[Problem description]: Repeat each line of the material below exactly as it appears, minus any pictures.

----- Source material -----

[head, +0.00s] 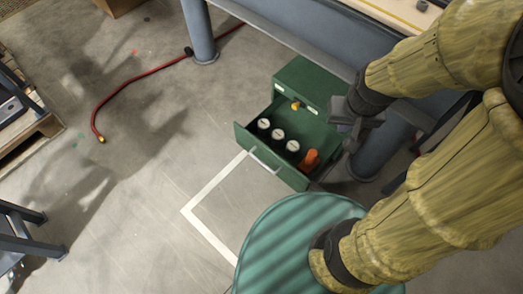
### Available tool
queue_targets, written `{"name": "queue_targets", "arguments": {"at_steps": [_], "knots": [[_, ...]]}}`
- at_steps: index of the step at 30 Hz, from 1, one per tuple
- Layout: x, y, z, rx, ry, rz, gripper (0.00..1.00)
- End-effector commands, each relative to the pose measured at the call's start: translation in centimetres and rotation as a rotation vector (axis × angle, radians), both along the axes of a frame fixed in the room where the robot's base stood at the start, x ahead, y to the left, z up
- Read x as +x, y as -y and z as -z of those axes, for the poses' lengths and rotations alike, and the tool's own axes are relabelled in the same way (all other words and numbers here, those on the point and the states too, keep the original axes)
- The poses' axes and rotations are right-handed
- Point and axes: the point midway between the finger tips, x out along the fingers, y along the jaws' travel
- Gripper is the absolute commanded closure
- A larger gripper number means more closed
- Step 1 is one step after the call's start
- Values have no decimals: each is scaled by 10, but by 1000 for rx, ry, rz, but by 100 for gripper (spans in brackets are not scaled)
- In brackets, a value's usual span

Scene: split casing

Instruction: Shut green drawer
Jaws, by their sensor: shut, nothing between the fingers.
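The green drawer (245,142) is pulled out of a small green cabinet (303,78) on the floor. Several round white-topped items (278,134) and an orange object (309,160) lie inside it. A grey bar handle (263,162) runs along its front. My gripper (340,122) is dark grey and shut, with nothing held. It appears at the right side of the cabinet, above or beside the open drawer's right rear; I cannot tell whether it touches. My arm hides part of the area to the right.
A blue-grey table (300,28) with a thick leg (200,30) stands over the cabinet. A ribbed teal drum top (290,235) is close in front of the drawer. A red hose (125,88) lies on the floor at left. Floor left of the drawer is clear.

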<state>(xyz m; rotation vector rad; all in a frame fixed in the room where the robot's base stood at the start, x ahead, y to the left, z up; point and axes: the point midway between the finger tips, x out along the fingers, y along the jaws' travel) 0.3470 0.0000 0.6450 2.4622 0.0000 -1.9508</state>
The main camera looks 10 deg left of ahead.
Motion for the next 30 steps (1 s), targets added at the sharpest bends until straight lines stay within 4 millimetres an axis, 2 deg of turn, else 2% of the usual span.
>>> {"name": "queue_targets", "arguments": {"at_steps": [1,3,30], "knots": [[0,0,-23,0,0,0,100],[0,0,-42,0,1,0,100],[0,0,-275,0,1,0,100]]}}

-----

[Response below]:
[head, +0.00s] 
### Available tool
queue_targets, written `{"name": "queue_targets", "arguments": {"at_steps": [_], "knots": [[_, ...]]}}`
- at_steps: index of the step at 30 Hz, from 1, one per tuple
- Layout: x, y, z, rx, ry, rz, gripper (0.00..1.00)
- End-effector commands, each relative to the pose measured at the call's start: translation in centimetres and rotation as a rotation vector (axis × angle, radians), both along the axes of a frame fixed in the room where the robot's base stood at the start, x ahead, y to the left, z up
- Read x as +x, y as -y and z as -z of those axes, for the poses' lengths and rotations alike, and the tool's own axes are relabelled in the same way (all other words and numbers here, those on the point and the states too, keep the original axes)
- The poses' axes and rotations are right-handed
- Point and axes: the point midway between the finger tips, x out along the fingers, y along the jaws' travel
- Gripper is the absolute commanded closure
- A larger gripper number means more closed
- Step 1 is one step after the call's start
- Values have no decimals: each is scaled by 10, but by 1000 for rx, ry, rz, but by 100 for gripper (spans in brackets are not scaled)
- In brackets, a value's usual span

Scene: split casing

Instruction: Shut green drawer
Jaws, by their sensor: shut, nothing between the fingers.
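The green drawer (245,142) is pulled out of a small green cabinet (303,78) on the floor. Several round white-topped items (278,134) and an orange object (309,160) lie inside it. A grey bar handle (263,162) runs along its front. My gripper (340,122) is dark grey and shut, with nothing held. It appears at the right side of the cabinet, above or beside the open drawer's right rear; I cannot tell whether it touches. My arm hides part of the area to the right.
A blue-grey table (300,28) with a thick leg (200,30) stands over the cabinet. A ribbed teal drum top (290,235) is close in front of the drawer. A red hose (125,88) lies on the floor at left. Floor left of the drawer is clear.

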<state>(xyz m; rotation vector rad; all in a frame fixed in the room where the robot's base stood at the start, x ahead, y to the left, z up; point and axes: the point midway between the finger tips, x out along the fingers, y along the jaws' travel) 0.3470 0.0000 0.6450 2.4622 0.0000 -1.9508</state>
The main camera looks 10 deg left of ahead.
Motion for the next 30 steps (1 s), targets added at the sharpest bends until straight lines stay within 4 millimetres an axis, 2 deg of turn, else 2% of the usual span.
>>> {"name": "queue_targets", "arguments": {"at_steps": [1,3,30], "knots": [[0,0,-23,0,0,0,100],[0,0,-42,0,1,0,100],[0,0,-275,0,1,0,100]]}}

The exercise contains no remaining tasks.